Howard W. Ameli, U.S. Atty., of Brooklyn, N.Y., and C.M. Charest, Gen. Counsel, Bureau Internal Revenue, of Washington, D.C. (Albert D. Smith, Asst. U.S. Atty., of Brooklyn, N.Y., and Ottamar Hamele, Sp. Atty., Bureau of Internal Revenue, of Washington, D.C., of counsel), for defendant.
At Law. Action by De Witt A. Davidson against John T. Rafferty, Collector of Internal Revenue. Judgment for plaintiff.
This is a suit to recover the sum of $18,016.07 representing an additional estate tax on the estate of one Isaac Sanger, deceased. The tax was duly paid under protest, and its return duly demanded and denied.
Isaac Sanger died January 16, 1918, leaving an estate duly valued at $2,522,090.89. A tax thereon of $275,092.72 was duly assessed and paid. Mr. Sanger left a will executed October 11, 1910, and a codicil executed April 15, 1913. Both will and codicil were duly probated.
In October, 1922, the collector of internal revenue in reviewing the tax already assessed determined that an additional tax was due, and on or about August 29, 1923, the amount of this additional tax was fixed at approximately $16,000, which with interest represents the sum now sought to be recovered.
This suit was commenced September 15, 1927, and is brought against "John T. Rafferty, Collector of Internal Revenue." The complaint alleges that said defendant "now is and was at all the times hereinafter stated, the Collector of Internal Revenue for the First District of New York." The suit is for more than $10,000. It is not alleged that "he (the Collector) is dead or is not in office." Title 28, § 41 (20), U.S.C.A.
It would appear that this suit could not have been brought against the collector in his official capacity. Rankin Gilmour Co. v. Newton (D.C.) 270 F. 332.

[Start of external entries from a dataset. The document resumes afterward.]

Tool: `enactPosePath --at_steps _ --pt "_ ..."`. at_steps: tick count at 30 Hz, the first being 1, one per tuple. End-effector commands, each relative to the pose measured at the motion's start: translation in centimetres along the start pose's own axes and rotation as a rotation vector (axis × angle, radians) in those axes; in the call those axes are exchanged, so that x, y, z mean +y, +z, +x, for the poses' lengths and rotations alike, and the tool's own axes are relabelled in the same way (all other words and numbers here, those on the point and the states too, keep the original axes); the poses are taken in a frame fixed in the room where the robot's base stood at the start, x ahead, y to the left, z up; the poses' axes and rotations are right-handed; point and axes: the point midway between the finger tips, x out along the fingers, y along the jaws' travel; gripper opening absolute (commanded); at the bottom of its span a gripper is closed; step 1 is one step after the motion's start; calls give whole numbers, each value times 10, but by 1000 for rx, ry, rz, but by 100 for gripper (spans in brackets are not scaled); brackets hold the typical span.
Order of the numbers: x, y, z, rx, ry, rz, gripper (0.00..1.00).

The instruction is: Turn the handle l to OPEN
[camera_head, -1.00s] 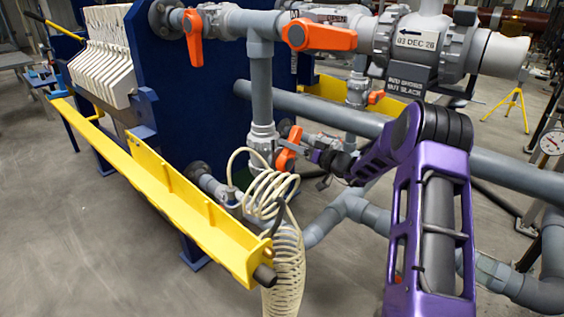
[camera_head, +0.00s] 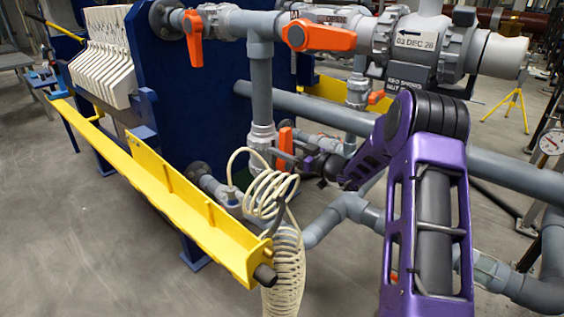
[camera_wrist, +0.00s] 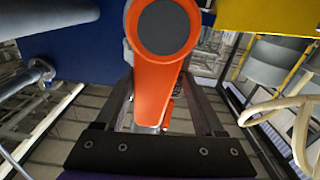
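The orange handle (camera_head: 285,140) nearest my gripper sits on a low valve beside the vertical grey pipe. It stands close to upright in the head view. In the wrist view the handle (camera_wrist: 162,72) fills the middle, with its round grey-centred hub at the top. My gripper (camera_head: 287,160) is at the handle's lower part. In the wrist view the two dark fingers of my gripper (camera_wrist: 160,90) stand apart, one on each side of the handle. Gaps show beside its narrow lower end; contact near the fingertips cannot be made out.
Other orange handles are above, one upright (camera_head: 194,38) and one level (camera_head: 318,37). A coiled cream hose (camera_head: 270,190) hangs just left of my gripper. A yellow trough (camera_head: 190,200) runs along the left. A thick grey pipe (camera_head: 330,112) crosses behind my arm.

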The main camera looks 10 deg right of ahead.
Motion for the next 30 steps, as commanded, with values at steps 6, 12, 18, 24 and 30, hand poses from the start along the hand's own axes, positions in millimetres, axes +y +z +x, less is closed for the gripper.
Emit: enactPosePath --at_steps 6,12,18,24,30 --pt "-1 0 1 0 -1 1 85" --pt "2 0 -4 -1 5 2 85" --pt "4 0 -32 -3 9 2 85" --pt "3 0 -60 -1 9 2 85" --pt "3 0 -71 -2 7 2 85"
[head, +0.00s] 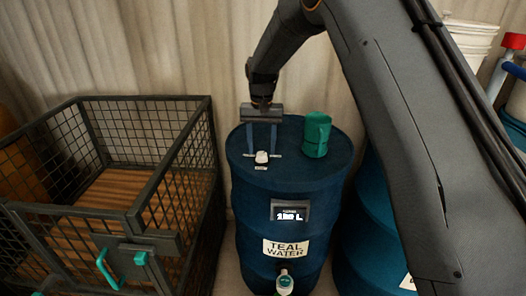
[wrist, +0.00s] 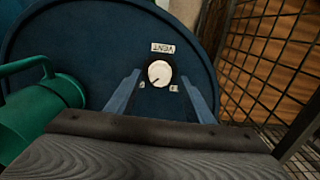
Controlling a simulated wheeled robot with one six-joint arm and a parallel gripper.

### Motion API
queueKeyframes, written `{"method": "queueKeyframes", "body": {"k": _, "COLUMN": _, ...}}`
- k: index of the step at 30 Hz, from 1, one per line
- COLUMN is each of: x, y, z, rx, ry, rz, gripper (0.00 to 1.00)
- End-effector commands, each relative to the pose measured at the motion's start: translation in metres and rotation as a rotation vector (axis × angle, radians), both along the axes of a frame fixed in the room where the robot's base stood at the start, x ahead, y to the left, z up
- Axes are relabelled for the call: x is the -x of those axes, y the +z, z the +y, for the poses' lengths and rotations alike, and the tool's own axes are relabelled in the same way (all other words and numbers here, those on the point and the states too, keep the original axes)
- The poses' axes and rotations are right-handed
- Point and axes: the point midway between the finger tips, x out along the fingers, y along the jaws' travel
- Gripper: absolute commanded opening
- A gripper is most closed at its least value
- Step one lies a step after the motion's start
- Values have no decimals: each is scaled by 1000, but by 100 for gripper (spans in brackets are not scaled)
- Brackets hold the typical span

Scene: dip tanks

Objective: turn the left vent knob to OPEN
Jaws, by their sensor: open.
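The white round vent knob (head: 262,157) is on top of the blue TEAL WATER drum (head: 252,215). In the wrist view the knob (wrist: 159,73) has a dark pointer line toward the lower left. A VENT label (wrist: 163,48) reads upside down beyond it. Two small labels sit below the knob at left and right, too small to read. My gripper (head: 261,151) is open above the drum lid, pointing down. Its two blue fingers (wrist: 160,90) stand either side of the knob, with visible gaps. I cannot tell their exact height against it.
A dark mesh crate (head: 130,215) with green handles stands left of the drum. Another blue drum (head: 372,235) is at right, partly behind my arm. A tap (head: 284,282) is low on the drum's front.

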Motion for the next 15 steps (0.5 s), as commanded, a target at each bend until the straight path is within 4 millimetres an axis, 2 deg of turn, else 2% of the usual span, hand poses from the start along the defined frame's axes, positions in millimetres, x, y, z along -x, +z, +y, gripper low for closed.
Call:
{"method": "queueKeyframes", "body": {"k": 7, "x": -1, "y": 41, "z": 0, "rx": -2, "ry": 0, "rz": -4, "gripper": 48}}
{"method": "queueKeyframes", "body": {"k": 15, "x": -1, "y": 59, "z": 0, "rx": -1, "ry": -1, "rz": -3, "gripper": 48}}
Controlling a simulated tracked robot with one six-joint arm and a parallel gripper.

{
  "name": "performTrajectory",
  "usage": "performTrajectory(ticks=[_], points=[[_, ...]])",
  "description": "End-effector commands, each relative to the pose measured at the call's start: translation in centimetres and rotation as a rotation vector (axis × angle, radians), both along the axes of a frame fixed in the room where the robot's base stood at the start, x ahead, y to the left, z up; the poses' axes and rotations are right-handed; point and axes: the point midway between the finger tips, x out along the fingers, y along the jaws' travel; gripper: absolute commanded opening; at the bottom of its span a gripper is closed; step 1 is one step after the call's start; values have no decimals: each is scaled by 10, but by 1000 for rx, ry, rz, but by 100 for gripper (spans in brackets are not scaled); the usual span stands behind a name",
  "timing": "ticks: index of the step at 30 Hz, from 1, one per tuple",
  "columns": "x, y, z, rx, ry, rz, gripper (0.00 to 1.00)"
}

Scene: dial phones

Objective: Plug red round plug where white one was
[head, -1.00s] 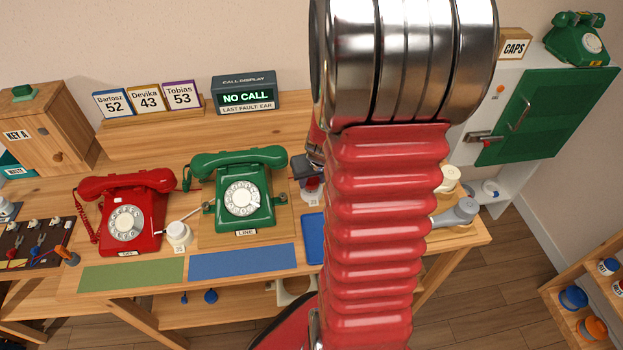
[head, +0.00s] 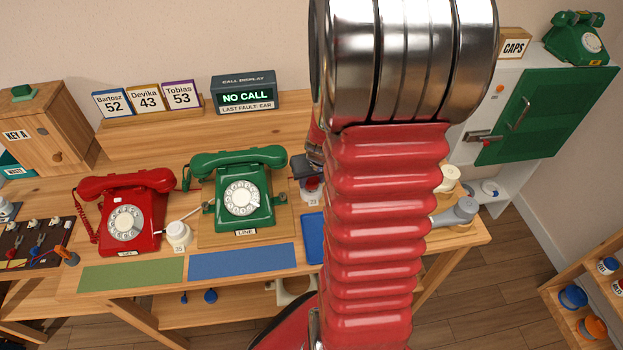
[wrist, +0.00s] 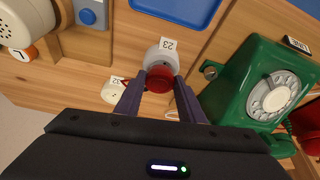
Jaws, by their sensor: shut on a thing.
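My gripper (wrist: 161,80) is shut on the red round plug (wrist: 159,82), between its two dark fingers in the wrist view. The plug is right at a pale round socket labelled 23 (wrist: 163,56). I cannot tell whether it is seated in it or only over it. In the head view, the red plug (head: 312,185) shows above the socket (head: 313,200), partly hidden by my arm. A small white round piece (wrist: 114,94) lies on the wood left of my gripper in the wrist view.
The green phone (head: 240,190) stands close beside the socket, with the red phone (head: 125,215) further left. A white numbered piece (head: 178,235) stands between the phones. A blue tray (wrist: 180,8) lies close to the socket. My arm hides much of the right bench.

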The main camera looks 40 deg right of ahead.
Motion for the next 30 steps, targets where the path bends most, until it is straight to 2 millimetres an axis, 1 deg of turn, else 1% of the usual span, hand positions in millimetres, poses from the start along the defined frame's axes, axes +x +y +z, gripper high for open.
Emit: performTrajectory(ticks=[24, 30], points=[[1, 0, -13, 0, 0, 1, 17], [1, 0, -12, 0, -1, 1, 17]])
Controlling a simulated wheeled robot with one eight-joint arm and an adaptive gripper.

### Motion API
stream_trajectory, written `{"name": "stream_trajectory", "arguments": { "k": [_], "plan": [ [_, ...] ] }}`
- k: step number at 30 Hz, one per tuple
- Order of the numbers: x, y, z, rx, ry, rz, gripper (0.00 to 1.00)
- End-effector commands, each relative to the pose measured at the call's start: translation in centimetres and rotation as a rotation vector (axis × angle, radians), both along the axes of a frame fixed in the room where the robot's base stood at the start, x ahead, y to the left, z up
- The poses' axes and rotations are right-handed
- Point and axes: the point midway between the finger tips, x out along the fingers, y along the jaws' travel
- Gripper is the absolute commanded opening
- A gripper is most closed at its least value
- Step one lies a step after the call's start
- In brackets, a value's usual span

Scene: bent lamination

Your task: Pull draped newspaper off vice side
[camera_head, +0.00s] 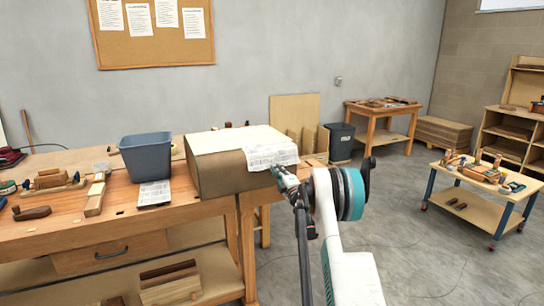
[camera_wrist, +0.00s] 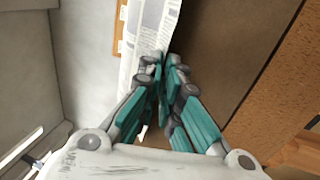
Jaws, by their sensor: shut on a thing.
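The draped newspaper (camera_head: 268,155) is a printed sheet lying over the top right corner of a large brown block-like form (camera_head: 217,172) and hanging down its side. My gripper (camera_head: 284,181) is at the sheet's lower right edge, beside the form's right end. In the wrist view the newspaper (camera_wrist: 148,35) runs between my teal fingers (camera_wrist: 162,85), which are shut on its edge. The brown side (camera_wrist: 225,60) of the form is close to the right of the fingers. I cannot make out the vice; my arm hides part of the bench end.
Open floor (camera_head: 400,220) lies to the right, with a tool cart (camera_head: 480,185) beyond.

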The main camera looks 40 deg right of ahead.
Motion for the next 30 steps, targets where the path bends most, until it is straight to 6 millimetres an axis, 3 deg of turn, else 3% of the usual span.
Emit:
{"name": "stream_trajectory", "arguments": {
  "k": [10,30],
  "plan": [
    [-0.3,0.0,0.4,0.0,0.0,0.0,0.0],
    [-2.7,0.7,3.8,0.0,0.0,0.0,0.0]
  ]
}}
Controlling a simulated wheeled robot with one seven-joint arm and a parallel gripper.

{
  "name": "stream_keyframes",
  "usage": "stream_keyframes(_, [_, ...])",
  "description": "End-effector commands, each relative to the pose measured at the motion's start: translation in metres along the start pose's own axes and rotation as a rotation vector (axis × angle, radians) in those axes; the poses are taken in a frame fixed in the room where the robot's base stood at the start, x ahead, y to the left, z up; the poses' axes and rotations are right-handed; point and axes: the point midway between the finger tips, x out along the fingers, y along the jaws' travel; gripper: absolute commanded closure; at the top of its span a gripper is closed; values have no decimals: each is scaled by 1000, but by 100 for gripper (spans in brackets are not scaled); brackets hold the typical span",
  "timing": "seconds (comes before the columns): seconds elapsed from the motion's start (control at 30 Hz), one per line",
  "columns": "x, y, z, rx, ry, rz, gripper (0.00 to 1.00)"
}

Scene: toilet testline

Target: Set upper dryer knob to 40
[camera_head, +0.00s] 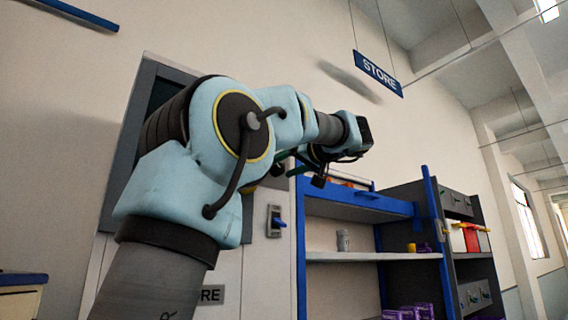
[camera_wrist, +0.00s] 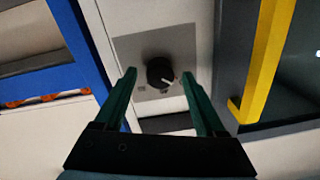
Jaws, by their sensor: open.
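A round black knob (camera_wrist: 160,72) with a white pointer mark sits on a grey plate (camera_wrist: 143,47) on a pale panel in the wrist view. The pointer leans to the lower right. Small markings around the knob are too blurred to read. My gripper (camera_wrist: 158,75) is open, with its two green fingers on the left and right of the knob. The fingers appear apart from the knob; the depth between them is hard to judge. In the head view my arm reaches across the picture, and I cannot make out the knob there.
In the wrist view a yellow handle (camera_wrist: 262,65) stands right of the gripper and a blue frame (camera_wrist: 75,40) on the left. In the head view a blue lever switch (camera_head: 278,222) is on the wall panel, beside blue shelving (camera_head: 345,208). A STORE sign (camera_head: 379,73) hangs above.

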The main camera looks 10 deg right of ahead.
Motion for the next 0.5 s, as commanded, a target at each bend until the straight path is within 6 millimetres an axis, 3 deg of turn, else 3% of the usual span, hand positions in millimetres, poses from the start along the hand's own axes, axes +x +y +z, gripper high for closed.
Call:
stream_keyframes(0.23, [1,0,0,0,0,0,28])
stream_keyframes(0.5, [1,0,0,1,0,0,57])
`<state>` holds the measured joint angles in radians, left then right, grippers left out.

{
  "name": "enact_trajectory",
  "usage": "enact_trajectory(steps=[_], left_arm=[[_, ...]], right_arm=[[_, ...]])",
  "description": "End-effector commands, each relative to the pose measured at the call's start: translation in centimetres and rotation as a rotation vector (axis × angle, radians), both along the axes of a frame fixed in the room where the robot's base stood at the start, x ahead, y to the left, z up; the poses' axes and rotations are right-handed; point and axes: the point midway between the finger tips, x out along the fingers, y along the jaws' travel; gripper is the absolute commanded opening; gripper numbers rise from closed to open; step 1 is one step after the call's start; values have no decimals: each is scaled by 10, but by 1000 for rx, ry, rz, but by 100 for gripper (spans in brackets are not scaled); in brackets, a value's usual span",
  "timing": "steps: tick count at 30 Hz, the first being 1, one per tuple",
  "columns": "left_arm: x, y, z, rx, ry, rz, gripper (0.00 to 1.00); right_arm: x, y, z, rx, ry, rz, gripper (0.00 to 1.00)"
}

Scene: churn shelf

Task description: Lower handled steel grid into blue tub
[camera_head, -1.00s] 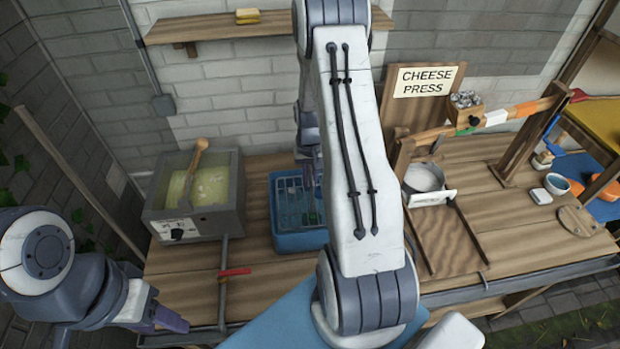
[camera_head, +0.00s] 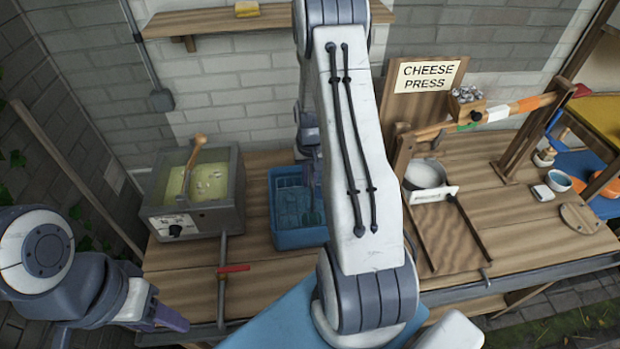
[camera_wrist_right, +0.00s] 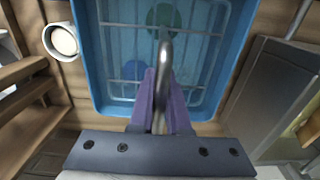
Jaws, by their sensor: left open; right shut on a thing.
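The blue tub (camera_head: 298,238) stands on the wooden bench, left of my right arm. In the right wrist view, the tub (camera_wrist_right: 92,60) surrounds the steel grid (camera_wrist_right: 115,81), whose thin bars lie inside its walls. My right gripper (camera_wrist_right: 161,90) is shut on the grid's curved steel handle (camera_wrist_right: 166,48). A green and a blue round shape show below the bars. Whether the grid rests on anything cannot be told. My right arm hides the tub's right part in the head view. My left gripper (camera_head: 172,318) is open and empty at lower left.
A grey vat (camera_head: 205,217) with a wooden-handled tool (camera_head: 193,150) stands left of the tub. A cheese press with a pot (camera_head: 427,180) is at the right. A small white cup (camera_wrist_right: 62,40) stands beside the tub.

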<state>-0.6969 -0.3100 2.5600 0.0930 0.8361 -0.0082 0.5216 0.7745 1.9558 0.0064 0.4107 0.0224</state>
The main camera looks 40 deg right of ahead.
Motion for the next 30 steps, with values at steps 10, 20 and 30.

Jurisdiction cannot be presumed nor even inferred. Continental Ins. Co. v. Rhoads, 119 U.S. 237, 7 S. Ct. 193, 30 L. Ed. 380; Ex parte Smith, 94 U.S. 455, 24 L. Ed. 165; Robertson v. Cease, 97 U.S. 646, 24 L. Ed. 1057.
It cannot be conferred by consent. Chicago R. Co. v. Willard, 220 U.S. 413, 31 S. Ct. 460, 55 L. Ed. 521.
It cannot be shown by argument. Wolfe v. Hartford Ins. Co., 148 U.S. 389, 13 S. Ct. 602, 37 L. Ed. 493.
The merits of an action cannot be considered in determining the jurisdiction. Flanders v. Coleman, 250 U.S. 223, 39 S. Ct. 472, 63 L. Ed. 948.
It is the duty of the District Court to inquire into the question of its jurisdiction on its own initiative and at the outset of the litigation. Cunard Co. v. Smith (C.C.A.) 255 F. 846.
It is likewise the duty of the defendant to bring the matter to the attention of the court. Gilbert v. David, 235 U.S. 561, 35 S. Ct. 164, 59 L. Ed. 360.
The court, however, has jurisdiction to pass on the question of whether such jurisdiction exists. Nashville R. Co. v. Taylor (C.C.) 86 F. 168; Levinson v. U.S., 258 U.S. 198, 42 S. Ct. 275, 66 L. Ed. 563.
This suit must be on the theory that it is against Mr. Rafferty individually and the word "collector" simply used as an identification.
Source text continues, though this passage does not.